- **Given instruction**:
Repeat the listing below word for word, stopping after the line that contains "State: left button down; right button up".

====

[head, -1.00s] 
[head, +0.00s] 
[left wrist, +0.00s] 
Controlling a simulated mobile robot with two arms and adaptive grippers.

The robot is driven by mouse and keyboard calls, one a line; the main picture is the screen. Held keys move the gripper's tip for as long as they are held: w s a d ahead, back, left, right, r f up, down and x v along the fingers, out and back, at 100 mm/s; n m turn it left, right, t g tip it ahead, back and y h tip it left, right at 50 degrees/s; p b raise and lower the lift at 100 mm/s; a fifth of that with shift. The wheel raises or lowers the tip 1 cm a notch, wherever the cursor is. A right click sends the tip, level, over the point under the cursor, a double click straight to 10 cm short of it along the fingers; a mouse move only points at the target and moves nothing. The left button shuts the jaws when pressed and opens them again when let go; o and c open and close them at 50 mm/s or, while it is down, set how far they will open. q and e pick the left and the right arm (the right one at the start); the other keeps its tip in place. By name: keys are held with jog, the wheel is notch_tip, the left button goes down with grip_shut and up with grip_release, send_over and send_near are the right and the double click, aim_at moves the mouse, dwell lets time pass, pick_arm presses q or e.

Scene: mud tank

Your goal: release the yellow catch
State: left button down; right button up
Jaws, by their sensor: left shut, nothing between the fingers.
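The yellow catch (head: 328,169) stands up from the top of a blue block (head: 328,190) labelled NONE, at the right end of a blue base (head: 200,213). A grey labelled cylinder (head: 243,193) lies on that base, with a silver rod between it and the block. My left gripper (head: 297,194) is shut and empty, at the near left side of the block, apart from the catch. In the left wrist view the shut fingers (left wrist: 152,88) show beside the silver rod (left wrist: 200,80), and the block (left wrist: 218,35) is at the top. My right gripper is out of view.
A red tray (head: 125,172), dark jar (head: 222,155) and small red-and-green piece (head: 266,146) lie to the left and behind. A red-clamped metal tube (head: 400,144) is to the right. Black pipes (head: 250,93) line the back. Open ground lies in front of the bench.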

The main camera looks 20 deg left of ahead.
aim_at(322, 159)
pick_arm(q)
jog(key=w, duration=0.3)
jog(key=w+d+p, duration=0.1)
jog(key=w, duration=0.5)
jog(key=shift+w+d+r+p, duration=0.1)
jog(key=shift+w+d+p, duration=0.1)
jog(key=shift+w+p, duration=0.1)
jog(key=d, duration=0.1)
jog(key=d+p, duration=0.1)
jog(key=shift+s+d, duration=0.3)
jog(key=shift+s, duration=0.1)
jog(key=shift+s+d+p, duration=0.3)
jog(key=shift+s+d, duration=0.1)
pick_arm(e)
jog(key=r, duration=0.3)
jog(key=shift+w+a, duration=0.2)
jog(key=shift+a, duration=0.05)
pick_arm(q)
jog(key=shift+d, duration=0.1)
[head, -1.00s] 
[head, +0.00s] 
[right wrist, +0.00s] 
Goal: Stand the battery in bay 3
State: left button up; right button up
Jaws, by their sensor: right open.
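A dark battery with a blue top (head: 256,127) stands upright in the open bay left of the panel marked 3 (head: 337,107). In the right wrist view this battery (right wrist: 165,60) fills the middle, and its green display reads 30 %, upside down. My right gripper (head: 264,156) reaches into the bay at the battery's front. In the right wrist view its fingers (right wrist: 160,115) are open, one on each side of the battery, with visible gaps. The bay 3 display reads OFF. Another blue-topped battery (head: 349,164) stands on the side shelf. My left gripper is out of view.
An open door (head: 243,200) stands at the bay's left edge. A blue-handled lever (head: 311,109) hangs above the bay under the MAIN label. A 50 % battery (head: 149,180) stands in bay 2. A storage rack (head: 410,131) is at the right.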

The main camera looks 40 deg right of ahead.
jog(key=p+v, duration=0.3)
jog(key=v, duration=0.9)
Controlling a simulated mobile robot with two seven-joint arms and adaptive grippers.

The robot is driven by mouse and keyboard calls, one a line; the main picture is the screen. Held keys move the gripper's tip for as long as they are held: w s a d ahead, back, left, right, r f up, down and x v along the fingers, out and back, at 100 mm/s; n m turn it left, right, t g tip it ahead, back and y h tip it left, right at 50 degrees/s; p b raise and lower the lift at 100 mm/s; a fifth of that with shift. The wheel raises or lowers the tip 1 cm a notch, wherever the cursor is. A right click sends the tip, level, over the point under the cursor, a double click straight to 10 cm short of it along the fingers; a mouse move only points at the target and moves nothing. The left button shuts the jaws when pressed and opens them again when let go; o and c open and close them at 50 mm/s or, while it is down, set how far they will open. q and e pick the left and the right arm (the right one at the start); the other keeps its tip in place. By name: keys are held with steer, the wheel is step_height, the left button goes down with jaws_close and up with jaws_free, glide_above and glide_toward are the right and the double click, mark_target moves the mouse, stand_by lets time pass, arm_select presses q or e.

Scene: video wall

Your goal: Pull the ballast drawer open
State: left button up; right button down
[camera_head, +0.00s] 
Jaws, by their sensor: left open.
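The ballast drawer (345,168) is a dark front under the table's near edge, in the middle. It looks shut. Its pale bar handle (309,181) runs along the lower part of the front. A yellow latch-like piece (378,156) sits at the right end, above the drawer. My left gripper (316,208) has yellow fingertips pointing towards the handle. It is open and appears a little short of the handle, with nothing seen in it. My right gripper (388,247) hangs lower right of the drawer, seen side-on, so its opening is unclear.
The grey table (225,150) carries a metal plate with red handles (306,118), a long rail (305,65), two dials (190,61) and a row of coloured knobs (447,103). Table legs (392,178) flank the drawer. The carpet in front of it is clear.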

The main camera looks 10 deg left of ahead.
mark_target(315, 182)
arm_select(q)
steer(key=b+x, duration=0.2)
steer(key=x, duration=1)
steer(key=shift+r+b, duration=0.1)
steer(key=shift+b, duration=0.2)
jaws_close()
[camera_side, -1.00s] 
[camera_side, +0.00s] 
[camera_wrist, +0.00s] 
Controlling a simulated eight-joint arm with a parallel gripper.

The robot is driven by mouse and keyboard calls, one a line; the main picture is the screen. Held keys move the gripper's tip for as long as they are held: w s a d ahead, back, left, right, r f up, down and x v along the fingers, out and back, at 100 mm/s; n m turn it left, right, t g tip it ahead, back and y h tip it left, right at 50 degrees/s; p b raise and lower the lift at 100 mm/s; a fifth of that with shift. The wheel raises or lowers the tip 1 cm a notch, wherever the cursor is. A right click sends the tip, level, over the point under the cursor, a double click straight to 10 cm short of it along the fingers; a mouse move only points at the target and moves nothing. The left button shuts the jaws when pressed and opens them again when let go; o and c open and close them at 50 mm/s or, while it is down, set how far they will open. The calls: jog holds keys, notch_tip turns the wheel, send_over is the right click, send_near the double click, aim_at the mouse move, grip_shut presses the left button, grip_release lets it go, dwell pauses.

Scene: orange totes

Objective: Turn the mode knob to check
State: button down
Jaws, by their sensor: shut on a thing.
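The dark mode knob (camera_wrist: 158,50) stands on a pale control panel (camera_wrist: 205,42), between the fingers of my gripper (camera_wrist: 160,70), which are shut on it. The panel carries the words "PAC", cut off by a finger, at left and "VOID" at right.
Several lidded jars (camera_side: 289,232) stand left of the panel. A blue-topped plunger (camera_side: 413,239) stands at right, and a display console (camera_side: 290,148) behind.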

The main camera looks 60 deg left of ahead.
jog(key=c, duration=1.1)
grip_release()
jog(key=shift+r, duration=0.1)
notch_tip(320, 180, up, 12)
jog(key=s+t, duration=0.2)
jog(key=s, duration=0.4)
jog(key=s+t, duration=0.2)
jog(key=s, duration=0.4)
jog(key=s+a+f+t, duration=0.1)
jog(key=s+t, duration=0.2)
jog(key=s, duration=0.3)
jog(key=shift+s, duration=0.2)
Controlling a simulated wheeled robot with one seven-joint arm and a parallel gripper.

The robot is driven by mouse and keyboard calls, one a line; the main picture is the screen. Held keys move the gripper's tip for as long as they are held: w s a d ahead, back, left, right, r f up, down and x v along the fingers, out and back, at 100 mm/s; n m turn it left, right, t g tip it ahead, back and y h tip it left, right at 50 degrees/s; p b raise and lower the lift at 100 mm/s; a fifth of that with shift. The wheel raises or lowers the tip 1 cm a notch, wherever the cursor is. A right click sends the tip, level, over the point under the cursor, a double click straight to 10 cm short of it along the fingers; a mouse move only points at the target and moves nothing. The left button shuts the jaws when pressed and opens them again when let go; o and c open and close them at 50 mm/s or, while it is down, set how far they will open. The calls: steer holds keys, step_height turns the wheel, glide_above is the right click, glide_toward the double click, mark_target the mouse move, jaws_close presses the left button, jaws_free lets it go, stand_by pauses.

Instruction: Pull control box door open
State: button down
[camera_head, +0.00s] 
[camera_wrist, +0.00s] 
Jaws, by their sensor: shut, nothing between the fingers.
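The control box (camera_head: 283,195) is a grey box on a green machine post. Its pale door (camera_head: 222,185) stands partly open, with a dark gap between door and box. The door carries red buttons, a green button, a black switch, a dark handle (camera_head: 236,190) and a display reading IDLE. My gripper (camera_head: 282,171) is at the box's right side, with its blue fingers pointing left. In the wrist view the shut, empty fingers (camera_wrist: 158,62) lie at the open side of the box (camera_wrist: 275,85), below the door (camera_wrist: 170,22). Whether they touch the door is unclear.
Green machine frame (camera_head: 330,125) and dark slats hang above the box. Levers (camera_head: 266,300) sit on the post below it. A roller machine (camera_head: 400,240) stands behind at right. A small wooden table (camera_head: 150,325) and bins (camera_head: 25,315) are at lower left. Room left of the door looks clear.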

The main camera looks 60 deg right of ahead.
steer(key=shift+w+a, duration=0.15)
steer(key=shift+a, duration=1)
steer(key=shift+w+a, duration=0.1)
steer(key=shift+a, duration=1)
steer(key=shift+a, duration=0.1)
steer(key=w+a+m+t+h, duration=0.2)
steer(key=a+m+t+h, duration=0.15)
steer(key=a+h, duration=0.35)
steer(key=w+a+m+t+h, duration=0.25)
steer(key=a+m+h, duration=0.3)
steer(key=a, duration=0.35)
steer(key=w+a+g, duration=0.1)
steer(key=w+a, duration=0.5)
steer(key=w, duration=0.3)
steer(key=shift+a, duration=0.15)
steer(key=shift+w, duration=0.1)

====

- **The output**:
[head, -1.00s] 
[head, +0.00s] 
[left wrist, +0.00s] 
Controlling a simulated mobile robot with two arms and adaptive grippers.

The robot is driven by mouse and keyboard calls, one a line; the main picture is the screen. Held keys move the gripper's tip for as long as they are held: w s a d ahead, back, left, right, r f up, down and x v along the fingers, out and back, at 100 mm/s; n m turn it left, right, t g tip it ahead, back and y h tip it left, right at 50 degrees/s; p b raise and lower the lift at 100 mm/s; a fifth of that with shift. The wheel raises or lowers the tip 1 cm a notch, wherever the cursor is. A right click sends the tip, level, over the point under the cursor, a double click straight to 10 cm short of it along the fingers; a mouse move only points at the target and moves nothing. The left button shuts the jaws when pressed and opens them again when let go; o and c open and close them at 50 mm/s or, while it is down, set how far they will open. q and e pick the left and the right arm (the right one at the start); the other keeps its tip in place. By name: keys are held with jog, the wheel is notch_tip, the left button goes down with grip_shut and up with grip_release, send_over and send_near are the right and the double click, aim_at moves the mouse, dwell lets time pass, pick_arm presses q or e.

Scene: mud tank

Your goal: release the yellow catch
State: left button down; right button up

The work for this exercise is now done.